INSTRUCTIONS FOR THE TASK |
Set down the material once more, exactly as it appears.
==================================================
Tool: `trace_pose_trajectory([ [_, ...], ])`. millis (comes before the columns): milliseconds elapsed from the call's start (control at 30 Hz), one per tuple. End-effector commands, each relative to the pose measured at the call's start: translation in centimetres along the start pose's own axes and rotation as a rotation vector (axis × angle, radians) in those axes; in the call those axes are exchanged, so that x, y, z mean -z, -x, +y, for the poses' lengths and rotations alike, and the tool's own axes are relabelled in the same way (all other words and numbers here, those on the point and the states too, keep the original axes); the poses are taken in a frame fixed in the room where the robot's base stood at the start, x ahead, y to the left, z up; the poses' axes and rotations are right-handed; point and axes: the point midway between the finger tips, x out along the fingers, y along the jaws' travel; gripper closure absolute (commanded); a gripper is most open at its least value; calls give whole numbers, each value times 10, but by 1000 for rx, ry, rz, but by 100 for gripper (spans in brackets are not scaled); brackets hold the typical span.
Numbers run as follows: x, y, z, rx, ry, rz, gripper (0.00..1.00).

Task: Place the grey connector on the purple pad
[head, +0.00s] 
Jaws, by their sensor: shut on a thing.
==================================================
THE COMPLETED TASK |
Tool: `trace_pose_trajectory([ [_, ...], ])`. millis (comes before the columns): milliseconds elapsed from the call's start (control at 30 Hz), one per tuple. End-effector commands, each relative to the pose measured at the call's start: translation in centimetres along the start pose's own axes and rotation as a rotation vector (axis × angle, radians) in those axes; in the call those axes are exchanged, so that x, y, z mean -z, -x, +y, for the poses' lengths and rotations alike, and the tool's own axes are relabelled in the same way (all other words and numbers here, those on the point and the states too, keep the original axes); the poses are taken in a frame fixed in the room where the robot's base stood at the start, x ahead, y to the left, z up; the poses' axes and rotations are right-handed; point and axes: the point midway between the finger tips, x out along the fingers, y along the jaws' travel; gripper closure absolute (commanded); a gripper is most open at its least value; calls give whole numbers, each value times 10, but by 1000 for rx, ry, rz, but by 100 for gripper (spans in brackets are not scaled); brackets hold the typical span.
Numbers run as follows: x, y, z, rx, ry, rz, gripper (0.00..1.00).

Task: Place the grey connector on the purple pad
[head, +0.00s] 
Jaws, by their sensor: shut on a thing.

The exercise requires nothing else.